The case went up to the Lahore High Court. The judgments of the panel of judges composed of Justices Ramday, Chaudhry and Qayyum form a rich text which deserves close analysis. This text is structured around the master binary of East/West, with “the East” (specifically the Muslim social order) is understood as the sanctum of family values, and “the West” as the locus of immorality and the disintegration of the family, when in fact the contradiction which emerges in the judgments is actually that between legal Islamic provisions and cultural values which have little to do with Islam.
Justice Chaudhry takes the cake
Justice Chaudhry’s judgment literally rehearsed the sequence of events from the perspective of the petitioner, the victim’s father. Thus, among other things, he stated that Samia was “allegedly” abducted by Asma Jahangir and detained at the women’s shelter run by her law firm. The substitution of “abduction” for a voluntary act deprived Samia of her rights while simultaneously and paradoxically criminalizing her actions (despite the ambiguity hinted at by the word “allegedly”) while ironically shifting the blame on to the legal counsel she had engaged to defend her case.

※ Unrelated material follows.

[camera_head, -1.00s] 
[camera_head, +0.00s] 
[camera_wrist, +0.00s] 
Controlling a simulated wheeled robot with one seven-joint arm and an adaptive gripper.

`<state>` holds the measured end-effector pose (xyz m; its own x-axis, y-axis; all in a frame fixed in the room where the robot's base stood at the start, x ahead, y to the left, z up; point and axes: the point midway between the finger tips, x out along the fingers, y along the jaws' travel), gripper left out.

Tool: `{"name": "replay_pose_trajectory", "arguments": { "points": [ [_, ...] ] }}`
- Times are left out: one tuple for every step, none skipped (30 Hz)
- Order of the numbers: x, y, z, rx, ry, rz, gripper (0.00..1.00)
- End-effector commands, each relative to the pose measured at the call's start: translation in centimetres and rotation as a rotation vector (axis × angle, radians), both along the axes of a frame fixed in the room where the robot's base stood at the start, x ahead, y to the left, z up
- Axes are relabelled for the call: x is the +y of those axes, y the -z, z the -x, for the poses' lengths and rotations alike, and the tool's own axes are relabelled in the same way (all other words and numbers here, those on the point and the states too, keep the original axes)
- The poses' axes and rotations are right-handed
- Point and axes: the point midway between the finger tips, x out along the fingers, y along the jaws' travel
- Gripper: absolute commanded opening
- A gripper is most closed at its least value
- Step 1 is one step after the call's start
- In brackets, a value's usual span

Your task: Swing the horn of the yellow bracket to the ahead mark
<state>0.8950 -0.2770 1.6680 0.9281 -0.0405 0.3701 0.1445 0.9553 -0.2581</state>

This was not incidental, for following on the prominent role played by the women’s movement in resisting General Zia’s Islamization project, Islamist discourse had begun to construct “the feminist” as the quintessential “other” of a moral (that is Islamic) order. Given the “slide” between Islam and the nation, “the feminist” was also a seditious figure who instinctively worked to sully Pakistan’s image abroad while destroying the social fabric of Pakistani society by leading impressionable young women astray.